Como escribimos al comienzo, el primer mundo, en la actualidad, identifica la socialdemocracia con el Estado del bienestar, pero teniendo presente que conseguir esa realidad confortable no es barato y, por tanto, necesita abundantes fondos públicos alcanzados por la vía impositiva en tiempos de normalidad y bonanza económicas. De ahí, que el bienestar más implantado lo encontremos en los países nórdicos europeos -a los que se suma Holanda- donde la corrupción -el peor enemigo de un Erario saneado- es la más baja del continente. Hecho que sucede, según la opinión de politólogos acreditados, porque en dichas naciones impera la ética puritana del calvinismo. Países nórdicos que, curiosamente, todos son monarquías parlamentarias, lo que torna inexacta la aseveración de que bienestar social y monarquía siguen siendo tan antagónicos como lo fueron con el absolutismo real del Antiguo Régimen.

Hay una especie de axioma relacionado con el tema que venimos tratando: El incremento de la natalidad y, consecuentemente, la repoblación de lugares que se están deshabitando, exigen -no hay otra forma de conseguirlo-. unas políticas marcadamente socialdemócratas. Ejemplo al canto: A principios de los años 80 del siglo anterior la República Federal Alemana, para reconducir el grave problema de escasez de nacimientos que arrastraban desde que acabó la Segunda Guerra Mundial, a las familias con tres hijos les dieron ayudas importantes que permitían al padre, o a la madre, no trabajar fiera de casa.

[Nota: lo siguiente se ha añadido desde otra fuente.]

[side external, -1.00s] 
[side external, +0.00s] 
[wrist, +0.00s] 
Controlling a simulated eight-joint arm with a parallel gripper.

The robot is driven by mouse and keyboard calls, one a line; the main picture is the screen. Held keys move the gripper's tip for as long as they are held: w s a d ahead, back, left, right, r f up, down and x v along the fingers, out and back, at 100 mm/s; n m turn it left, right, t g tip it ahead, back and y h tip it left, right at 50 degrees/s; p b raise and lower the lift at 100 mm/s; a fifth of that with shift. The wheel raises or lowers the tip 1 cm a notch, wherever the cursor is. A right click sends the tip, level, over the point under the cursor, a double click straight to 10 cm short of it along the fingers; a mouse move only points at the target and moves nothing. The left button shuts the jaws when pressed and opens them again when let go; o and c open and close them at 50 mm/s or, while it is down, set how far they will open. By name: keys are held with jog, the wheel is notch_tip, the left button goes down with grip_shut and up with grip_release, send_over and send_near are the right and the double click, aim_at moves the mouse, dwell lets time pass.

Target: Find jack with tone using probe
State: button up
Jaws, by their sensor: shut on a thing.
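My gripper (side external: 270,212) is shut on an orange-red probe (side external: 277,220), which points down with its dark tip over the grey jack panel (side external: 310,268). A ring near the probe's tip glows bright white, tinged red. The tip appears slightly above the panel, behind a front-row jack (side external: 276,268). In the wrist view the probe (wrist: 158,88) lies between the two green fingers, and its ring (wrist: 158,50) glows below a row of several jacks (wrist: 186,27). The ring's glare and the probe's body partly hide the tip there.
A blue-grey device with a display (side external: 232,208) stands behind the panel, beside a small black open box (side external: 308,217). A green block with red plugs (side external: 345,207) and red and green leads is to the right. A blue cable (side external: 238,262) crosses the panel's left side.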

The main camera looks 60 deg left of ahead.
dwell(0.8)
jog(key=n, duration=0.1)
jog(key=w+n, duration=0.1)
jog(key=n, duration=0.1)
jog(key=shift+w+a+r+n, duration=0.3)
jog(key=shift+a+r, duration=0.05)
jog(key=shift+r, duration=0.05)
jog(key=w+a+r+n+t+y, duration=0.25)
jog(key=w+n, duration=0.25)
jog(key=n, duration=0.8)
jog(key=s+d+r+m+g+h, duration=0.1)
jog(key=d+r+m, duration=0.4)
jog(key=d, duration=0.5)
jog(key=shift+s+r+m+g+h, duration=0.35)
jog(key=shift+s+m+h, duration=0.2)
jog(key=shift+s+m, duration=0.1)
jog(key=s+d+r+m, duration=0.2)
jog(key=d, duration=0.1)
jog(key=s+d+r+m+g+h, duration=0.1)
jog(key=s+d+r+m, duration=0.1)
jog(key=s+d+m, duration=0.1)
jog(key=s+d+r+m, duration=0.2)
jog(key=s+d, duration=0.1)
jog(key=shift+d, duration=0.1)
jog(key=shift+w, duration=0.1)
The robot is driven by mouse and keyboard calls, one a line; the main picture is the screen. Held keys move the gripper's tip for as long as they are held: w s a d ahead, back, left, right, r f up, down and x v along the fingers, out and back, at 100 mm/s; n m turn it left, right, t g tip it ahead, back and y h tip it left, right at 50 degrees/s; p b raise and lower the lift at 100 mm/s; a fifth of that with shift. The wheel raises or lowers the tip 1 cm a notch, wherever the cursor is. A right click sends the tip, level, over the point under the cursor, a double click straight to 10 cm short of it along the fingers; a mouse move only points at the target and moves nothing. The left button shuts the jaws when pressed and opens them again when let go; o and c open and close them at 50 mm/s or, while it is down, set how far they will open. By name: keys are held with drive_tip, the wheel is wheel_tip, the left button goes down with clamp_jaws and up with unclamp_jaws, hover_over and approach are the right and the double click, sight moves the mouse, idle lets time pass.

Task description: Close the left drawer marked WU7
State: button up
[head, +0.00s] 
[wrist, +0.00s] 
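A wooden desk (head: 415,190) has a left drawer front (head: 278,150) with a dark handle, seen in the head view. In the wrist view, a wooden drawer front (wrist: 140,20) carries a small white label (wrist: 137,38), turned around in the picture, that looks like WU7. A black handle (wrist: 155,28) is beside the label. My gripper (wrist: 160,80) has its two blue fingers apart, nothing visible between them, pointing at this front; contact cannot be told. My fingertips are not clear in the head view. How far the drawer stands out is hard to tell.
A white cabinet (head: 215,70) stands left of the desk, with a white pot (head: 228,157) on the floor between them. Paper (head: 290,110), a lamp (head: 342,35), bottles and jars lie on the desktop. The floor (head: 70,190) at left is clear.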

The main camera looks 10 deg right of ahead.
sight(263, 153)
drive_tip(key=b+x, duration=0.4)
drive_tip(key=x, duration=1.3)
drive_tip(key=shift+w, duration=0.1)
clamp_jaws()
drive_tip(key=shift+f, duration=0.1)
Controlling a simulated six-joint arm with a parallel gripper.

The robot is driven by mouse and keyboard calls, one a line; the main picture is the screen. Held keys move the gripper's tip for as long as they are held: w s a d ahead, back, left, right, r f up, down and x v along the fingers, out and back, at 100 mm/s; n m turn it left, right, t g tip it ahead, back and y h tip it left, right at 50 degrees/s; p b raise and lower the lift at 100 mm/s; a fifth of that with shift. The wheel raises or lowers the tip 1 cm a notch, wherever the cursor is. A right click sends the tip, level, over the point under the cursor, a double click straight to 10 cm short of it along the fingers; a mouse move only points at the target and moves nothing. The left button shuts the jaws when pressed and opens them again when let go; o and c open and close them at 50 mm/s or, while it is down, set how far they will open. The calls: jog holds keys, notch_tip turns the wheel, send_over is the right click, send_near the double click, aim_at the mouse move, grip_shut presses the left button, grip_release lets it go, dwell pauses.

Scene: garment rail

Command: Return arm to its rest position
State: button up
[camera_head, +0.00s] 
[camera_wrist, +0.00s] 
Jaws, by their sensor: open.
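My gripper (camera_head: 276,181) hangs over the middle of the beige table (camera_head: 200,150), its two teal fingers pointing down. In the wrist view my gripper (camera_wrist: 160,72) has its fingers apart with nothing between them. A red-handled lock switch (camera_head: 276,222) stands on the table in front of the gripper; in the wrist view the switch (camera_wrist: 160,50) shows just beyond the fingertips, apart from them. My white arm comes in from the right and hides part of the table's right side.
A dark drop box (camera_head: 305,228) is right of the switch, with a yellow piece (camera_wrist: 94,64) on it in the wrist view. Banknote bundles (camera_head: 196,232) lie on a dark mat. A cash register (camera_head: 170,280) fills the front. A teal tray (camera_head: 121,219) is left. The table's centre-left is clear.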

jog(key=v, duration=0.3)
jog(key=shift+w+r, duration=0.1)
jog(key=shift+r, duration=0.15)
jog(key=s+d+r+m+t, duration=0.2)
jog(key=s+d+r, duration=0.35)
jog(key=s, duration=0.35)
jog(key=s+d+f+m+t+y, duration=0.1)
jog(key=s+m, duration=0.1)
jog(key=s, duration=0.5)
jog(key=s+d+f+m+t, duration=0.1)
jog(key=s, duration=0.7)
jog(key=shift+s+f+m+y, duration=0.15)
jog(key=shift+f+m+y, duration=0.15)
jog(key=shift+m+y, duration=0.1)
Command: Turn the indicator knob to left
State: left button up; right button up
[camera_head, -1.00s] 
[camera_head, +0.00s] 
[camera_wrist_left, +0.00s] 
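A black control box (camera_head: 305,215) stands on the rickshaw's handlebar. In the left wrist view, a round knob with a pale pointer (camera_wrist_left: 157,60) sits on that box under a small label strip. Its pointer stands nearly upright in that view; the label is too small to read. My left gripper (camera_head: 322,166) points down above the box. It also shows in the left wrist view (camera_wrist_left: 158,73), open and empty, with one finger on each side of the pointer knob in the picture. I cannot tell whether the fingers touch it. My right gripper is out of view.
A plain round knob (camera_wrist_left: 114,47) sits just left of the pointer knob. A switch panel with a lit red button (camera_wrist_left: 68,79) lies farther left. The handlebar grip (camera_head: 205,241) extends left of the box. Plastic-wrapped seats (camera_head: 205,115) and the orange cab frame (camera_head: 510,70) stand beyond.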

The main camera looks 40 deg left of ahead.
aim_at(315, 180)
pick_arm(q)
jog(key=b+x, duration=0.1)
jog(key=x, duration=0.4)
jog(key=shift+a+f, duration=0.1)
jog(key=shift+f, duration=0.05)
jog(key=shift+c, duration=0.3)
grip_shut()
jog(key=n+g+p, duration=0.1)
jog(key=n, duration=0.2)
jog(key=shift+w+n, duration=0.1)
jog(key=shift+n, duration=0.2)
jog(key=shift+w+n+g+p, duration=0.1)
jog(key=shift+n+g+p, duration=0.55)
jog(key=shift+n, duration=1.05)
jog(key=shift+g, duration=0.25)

Como en la actualidad vivimos una situación parecida a la que generaban las plagas bíblicas, vamos a escribir, como colofón, una obviedad que solemos olvidar frecuentemente: El estado del bienestar sufre deterioros de difícil recauchutado si las decisiones políticas, encaminadas a restaurarlo tras la crisis, no desmienten a quienes, como Nietzsche, siguen creyendo que «el Estado es el más frío de los monstruos fríos».